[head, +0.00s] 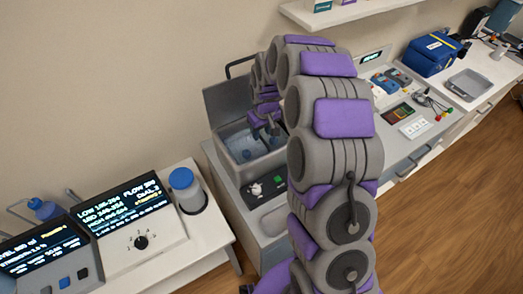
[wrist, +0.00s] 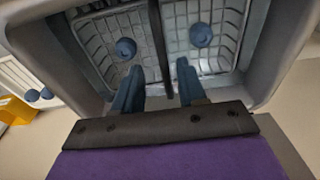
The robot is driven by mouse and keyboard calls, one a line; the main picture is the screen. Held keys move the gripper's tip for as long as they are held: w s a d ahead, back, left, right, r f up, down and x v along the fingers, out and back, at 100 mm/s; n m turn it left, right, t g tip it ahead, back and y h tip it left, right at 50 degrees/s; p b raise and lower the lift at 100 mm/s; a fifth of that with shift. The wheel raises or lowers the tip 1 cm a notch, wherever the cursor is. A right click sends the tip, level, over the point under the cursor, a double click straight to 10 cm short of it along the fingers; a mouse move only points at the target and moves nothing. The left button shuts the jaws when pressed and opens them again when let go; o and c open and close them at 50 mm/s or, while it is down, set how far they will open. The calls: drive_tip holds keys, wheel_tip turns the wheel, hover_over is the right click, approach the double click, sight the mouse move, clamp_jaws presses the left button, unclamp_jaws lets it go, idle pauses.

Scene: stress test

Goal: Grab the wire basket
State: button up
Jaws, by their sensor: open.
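The wire basket (wrist: 230,22) sits inside a grey tub (wrist: 40,38), its light grid showing in the wrist view. Two blue round pieces (wrist: 201,34) lie in it. A dark bar (wrist: 155,25) crosses over its middle and runs between my fingers; it looks like the basket's handle. My gripper (wrist: 158,66) is open, one blue finger on each side of the bar, with no clear contact. In the head view my gripper (head: 268,129) reaches down into the tub (head: 232,163), and my arm hides part of the tub and basket.
The tub's raised grey lid (head: 226,102) stands behind it. Control knobs (head: 255,188) are on its front. Left are display units (head: 140,220) and a blue-capped jar (head: 186,190). Right is a counter with a blue bag (head: 430,54) and a grey tray (head: 470,84).

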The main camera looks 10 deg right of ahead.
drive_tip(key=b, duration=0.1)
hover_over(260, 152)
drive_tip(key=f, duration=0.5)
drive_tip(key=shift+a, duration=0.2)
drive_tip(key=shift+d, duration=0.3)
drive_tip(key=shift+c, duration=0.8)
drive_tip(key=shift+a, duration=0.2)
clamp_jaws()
******
Requirement: Reproduce every line above as written, skipping pictures.

Full response:
[head, +0.00s] 
[wrist, +0.00s] 
The robot is driven by mouse and keyboard calls, one a line; the main picture is the screen. Held keys move the gripper's tip for as long as they are held: w s a d ahead, back, left, right, r f up, down and x v along the fingers, out and back, at 100 mm/s; n m turn it left, right, t g tip it ahead, back and y h tip it left, right at 50 degrees/s; p b raise and lower the lift at 100 mm/s; a fifth of that with shift. The wheel raises or lowers the tip 1 cm a notch, wherever the cursor is. A right click sends the tip, level, over the point under the cursor, a double click straight to 10 cm short of it along the fingers; a mouse move only points at the target and moves nothing. The left button shuts the jaws when pressed and opens them again when let go; o and c open and close them at 50 mm/s or, while it is down, set how far they will open. The calls: drive_tip holds keys, wheel_tip turns the wheel, hover_over is the right click, approach the double click, sight the mouse move, clamp_jaws presses the left button, unclamp_jaws lets it go, idle pauses.

Scene: stress test

Goal: Grab the wire basket
State: button up
Jaws, by their sensor: open.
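The wire basket (wrist: 230,22) sits inside a grey tub (wrist: 40,38), its light grid showing in the wrist view. Two blue round pieces (wrist: 201,34) lie in it. A dark bar (wrist: 155,25) crosses over its middle and runs between my fingers; it looks like the basket's handle. My gripper (wrist: 158,66) is open, one blue finger on each side of the bar, with no clear contact. In the head view my gripper (head: 268,129) reaches down into the tub (head: 232,163), and my arm hides part of the tub and basket.
The tub's raised grey lid (head: 226,102) stands behind it. Control knobs (head: 255,188) are on its front. Left are display units (head: 140,220) and a blue-capped jar (head: 186,190). Right is a counter with a blue bag (head: 430,54) and a grey tray (head: 470,84).

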The main camera looks 10 deg right of ahead.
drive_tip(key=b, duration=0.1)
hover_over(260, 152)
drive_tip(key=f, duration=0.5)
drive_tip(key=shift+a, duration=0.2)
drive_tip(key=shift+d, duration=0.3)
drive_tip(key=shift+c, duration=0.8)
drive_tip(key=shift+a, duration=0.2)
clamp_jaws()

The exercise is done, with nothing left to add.